● TASK PROMPT:
Word for word, give the material below again, minus any images.

+++ DATASET SECTION +++

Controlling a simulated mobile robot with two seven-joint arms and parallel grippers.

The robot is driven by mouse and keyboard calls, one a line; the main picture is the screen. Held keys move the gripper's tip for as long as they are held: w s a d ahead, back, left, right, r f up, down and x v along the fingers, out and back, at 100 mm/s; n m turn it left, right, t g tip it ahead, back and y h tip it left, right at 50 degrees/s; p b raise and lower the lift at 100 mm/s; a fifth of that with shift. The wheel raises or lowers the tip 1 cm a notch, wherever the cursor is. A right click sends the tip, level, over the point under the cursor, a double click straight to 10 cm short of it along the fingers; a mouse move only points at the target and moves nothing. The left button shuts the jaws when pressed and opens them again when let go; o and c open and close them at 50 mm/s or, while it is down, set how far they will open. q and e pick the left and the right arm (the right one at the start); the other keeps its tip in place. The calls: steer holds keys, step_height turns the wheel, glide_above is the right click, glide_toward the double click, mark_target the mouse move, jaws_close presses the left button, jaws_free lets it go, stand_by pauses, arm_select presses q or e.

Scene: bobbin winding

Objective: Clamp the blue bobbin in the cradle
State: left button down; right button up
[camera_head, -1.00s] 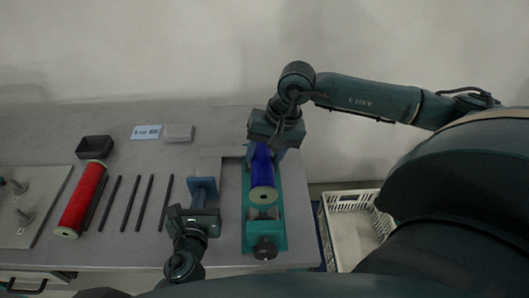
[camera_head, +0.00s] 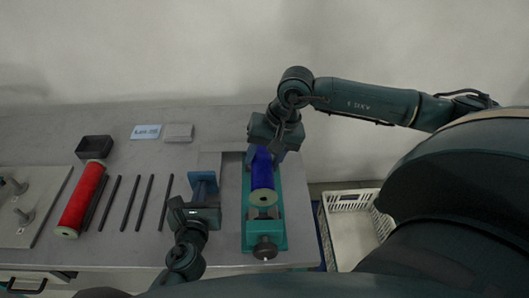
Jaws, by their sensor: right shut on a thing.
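The blue bobbin (camera_head: 262,174) lies lengthwise in the green cradle (camera_head: 279,239) at the right end of the table. Its pale near end faces the cradle's near end block, which carries a dark round knob (camera_head: 265,249). My right gripper (camera_head: 265,155) reaches down from behind and is shut on the far part of the bobbin, hiding its far end. My left gripper (camera_head: 203,180) is low over the table to the left of the cradle, apart from it. Its finger opening cannot be made out.
A red bobbin (camera_head: 82,198) and several dark rods (camera_head: 133,203) lie to the left. A plate with pegs (camera_head: 38,210), a black tray (camera_head: 94,147), a label card (camera_head: 146,132) and a grey block (camera_head: 179,132) are also on the table. A white crate (camera_head: 352,230) stands beside the table's right edge.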

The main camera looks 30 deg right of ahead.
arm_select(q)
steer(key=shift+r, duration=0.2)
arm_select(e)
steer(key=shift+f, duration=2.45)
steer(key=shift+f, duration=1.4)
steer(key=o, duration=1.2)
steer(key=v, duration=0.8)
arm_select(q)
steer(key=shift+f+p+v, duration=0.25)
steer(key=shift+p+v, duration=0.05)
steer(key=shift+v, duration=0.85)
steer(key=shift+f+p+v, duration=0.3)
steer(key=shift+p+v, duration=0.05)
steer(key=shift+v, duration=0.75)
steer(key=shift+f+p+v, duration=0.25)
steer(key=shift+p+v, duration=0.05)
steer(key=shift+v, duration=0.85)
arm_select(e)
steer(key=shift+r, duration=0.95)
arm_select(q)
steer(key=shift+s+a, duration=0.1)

+++

● ANSWER FOR THIS EXERCISE:
Controlling a simulated mobile robot with two seven-joint arms and parallel grippers.

The robot is driven by mouse and keyboard calls, one a line; the main picture is the screen. Held keys move the gripper's tip for as long as they are held: w s a d ahead, back, left, right, r f up, down and x v along the fingers, out and back, at 100 mm/s; n m turn it left, right, t g tip it ahead, back and y h tip it left, right at 50 degrees/s; p b raise and lower the lift at 100 mm/s; a fifth of that with shift. The wheel raises or lowers the tip 1 cm a notch, wherever the cursor is. A right click sends the tip, level, over the point under the cursor, a double click straight to 10 cm short of it along the fingers; a mouse move only points at the target and moves nothing. The left button shuts the jaws when pressed and opens them again when let go; o and c open and close them at 50 mm/s or, while it is down, set how far they will open. q and e pick the left and the right arm (the right one at the start); the other keeps its tip in place. The calls: steer holds keys, step_height turns the wheel, glide_above is the right click, glide_toward the double click, mark_target the mouse move, jaws_close presses the left button, jaws_free lets it go, stand_by pauses, arm_select presses q or e.

Scene: bobbin winding

Objective: Clamp the blue bobbin in the cradle
State: left button down; right button up
[camera_head, -1.00s] 
[camera_head, +0.00s] 
Jaws, by their sensor: right shut on a thing.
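The blue bobbin (camera_head: 262,174) lies lengthwise in the green cradle (camera_head: 279,239) at the right end of the table. Its pale near end faces the cradle's near end block, which carries a dark round knob (camera_head: 265,249). My right gripper (camera_head: 265,155) reaches down from behind and is shut on the far part of the bobbin, hiding its far end. My left gripper (camera_head: 203,180) is low over the table to the left of the cradle, apart from it. Its finger opening cannot be made out.
A red bobbin (camera_head: 82,198) and several dark rods (camera_head: 133,203) lie to the left. A plate with pegs (camera_head: 38,210), a black tray (camera_head: 94,147), a label card (camera_head: 146,132) and a grey block (camera_head: 179,132) are also on the table. A white crate (camera_head: 352,230) stands beside the table's right edge.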

The main camera looks 30 deg right of ahead.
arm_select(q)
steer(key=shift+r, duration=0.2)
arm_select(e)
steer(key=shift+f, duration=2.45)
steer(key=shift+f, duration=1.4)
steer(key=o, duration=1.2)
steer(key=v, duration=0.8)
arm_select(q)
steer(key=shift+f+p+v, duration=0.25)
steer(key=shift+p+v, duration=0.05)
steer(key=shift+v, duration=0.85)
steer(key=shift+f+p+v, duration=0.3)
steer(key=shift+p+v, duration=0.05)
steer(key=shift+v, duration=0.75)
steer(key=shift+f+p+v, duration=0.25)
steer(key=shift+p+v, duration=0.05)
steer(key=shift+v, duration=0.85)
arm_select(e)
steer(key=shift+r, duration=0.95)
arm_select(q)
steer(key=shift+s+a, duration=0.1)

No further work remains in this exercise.